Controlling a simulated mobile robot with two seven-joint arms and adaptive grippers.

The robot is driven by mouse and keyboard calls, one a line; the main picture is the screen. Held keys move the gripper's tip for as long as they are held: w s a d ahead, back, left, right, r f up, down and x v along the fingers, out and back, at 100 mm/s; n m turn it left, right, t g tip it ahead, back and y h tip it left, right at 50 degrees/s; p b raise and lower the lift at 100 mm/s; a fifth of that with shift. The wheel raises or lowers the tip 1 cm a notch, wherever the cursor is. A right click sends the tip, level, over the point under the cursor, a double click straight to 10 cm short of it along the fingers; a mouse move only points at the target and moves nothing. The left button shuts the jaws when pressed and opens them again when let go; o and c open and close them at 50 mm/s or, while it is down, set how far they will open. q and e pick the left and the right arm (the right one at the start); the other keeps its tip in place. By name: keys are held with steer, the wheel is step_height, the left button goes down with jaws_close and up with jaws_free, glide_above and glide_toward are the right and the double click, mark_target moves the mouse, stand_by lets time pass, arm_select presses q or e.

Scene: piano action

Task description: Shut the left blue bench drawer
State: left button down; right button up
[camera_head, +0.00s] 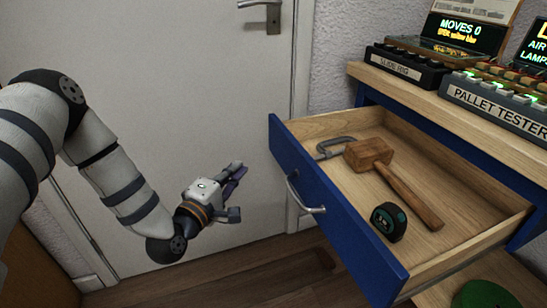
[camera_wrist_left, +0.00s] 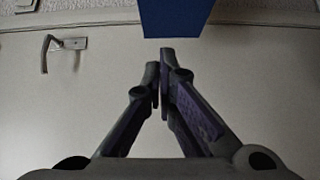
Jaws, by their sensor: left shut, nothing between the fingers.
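The blue bench drawer (camera_head: 325,205) is pulled well out from the bench, with a wooden inside and a metal bar handle (camera_head: 305,196) on its blue front. In the left wrist view a blue panel (camera_wrist_left: 178,18), apparently the drawer, shows beyond the fingertips (camera_wrist_left: 160,55). My right gripper is not in view.
The bench top (camera_head: 400,90) carries a slide rig (camera_head: 395,66) and a pallet tester (camera_head: 495,108). A second compartment below holds a green object (camera_head: 485,294). A white door (camera_head: 170,70) stands behind my left arm. The floor (camera_head: 270,275) left of the drawer is clear.

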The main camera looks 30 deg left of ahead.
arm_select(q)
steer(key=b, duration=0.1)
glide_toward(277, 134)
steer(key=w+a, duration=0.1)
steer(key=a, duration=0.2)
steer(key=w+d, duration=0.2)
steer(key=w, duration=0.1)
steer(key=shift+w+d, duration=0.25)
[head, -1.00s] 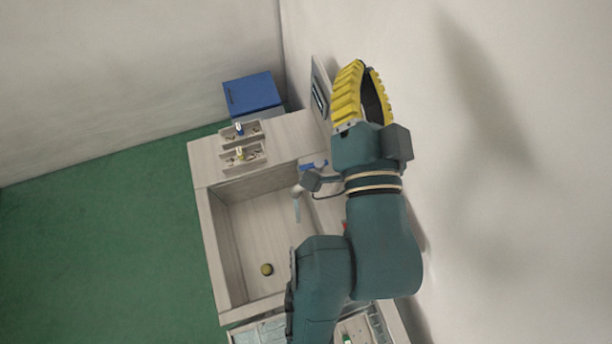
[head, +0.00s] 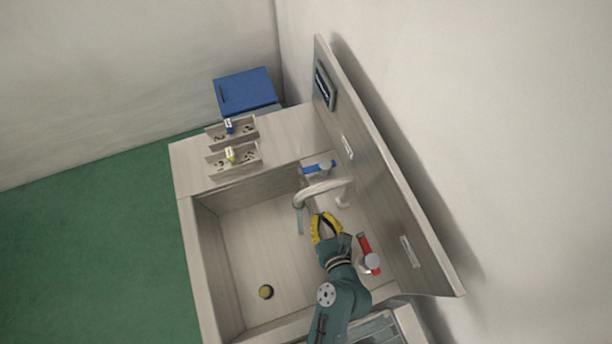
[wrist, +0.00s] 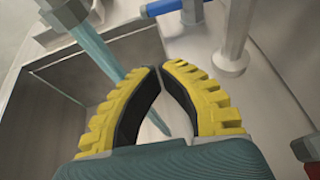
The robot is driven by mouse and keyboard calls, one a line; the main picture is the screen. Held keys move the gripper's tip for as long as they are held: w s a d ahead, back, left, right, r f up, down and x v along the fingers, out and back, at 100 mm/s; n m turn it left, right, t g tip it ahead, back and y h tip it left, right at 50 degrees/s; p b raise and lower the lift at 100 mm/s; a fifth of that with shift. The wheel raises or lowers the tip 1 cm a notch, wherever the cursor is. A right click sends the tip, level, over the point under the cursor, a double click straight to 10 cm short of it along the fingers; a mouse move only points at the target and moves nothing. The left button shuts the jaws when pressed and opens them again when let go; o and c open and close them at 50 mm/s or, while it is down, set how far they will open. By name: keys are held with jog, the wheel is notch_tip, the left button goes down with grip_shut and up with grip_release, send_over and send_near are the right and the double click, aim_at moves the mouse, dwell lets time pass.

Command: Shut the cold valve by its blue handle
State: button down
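The blue handle (head: 314,168) sits on the cold valve at the counter's back, beyond the faucet. It also shows at the top edge of the wrist view (wrist: 162,7), partly cut off. My gripper (head: 325,215), with yellow ribbed fingers, is on the near side of the faucet (head: 322,187), apart from the blue handle. In the wrist view my gripper (wrist: 159,67) has its fingertips almost together with nothing between them. A bluish water stream (head: 300,220) falls from the spout and also crosses the wrist view (wrist: 105,55).
The red handle (head: 364,244) is right of my gripper. The sink basin (head: 222,265) lies left, with a round drain (head: 266,291). Two small trays (head: 246,149) stand on the counter. An upright panel (head: 375,185) backs the sink.

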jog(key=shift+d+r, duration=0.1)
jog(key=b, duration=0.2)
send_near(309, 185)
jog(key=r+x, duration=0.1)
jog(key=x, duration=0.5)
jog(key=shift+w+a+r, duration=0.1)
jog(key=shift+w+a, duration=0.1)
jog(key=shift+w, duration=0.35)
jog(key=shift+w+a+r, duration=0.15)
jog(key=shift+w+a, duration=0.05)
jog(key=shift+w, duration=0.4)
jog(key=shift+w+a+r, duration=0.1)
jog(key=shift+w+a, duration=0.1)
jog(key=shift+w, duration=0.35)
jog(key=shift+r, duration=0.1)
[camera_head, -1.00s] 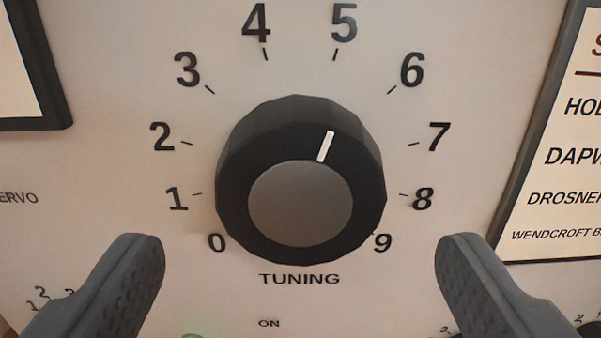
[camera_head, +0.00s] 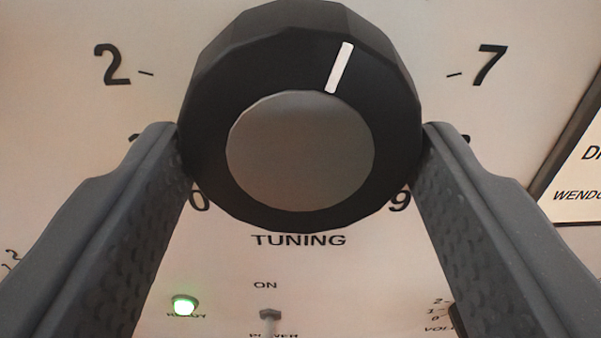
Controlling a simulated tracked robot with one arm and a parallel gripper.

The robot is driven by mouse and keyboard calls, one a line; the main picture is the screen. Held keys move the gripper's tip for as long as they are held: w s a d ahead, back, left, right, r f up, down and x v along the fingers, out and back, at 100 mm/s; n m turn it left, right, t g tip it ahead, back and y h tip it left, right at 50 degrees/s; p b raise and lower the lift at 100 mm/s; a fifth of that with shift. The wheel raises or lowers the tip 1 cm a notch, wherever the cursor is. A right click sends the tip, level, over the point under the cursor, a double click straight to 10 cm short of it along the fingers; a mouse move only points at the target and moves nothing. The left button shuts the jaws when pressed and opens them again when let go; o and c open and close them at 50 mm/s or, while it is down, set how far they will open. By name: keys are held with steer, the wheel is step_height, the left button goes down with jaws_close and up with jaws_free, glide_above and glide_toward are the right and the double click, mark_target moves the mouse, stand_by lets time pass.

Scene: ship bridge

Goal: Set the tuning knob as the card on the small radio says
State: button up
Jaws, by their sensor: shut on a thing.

--------------------------------

| EXERCISE TASK |
Copy each line above that contains the word "simulated".

| EXERCISE RESULT |
Controlling a simulated mobile robot with two seven-joint arms and adaptive grippers.
Controlling a simulated tracked robot with one arm and a parallel gripper.

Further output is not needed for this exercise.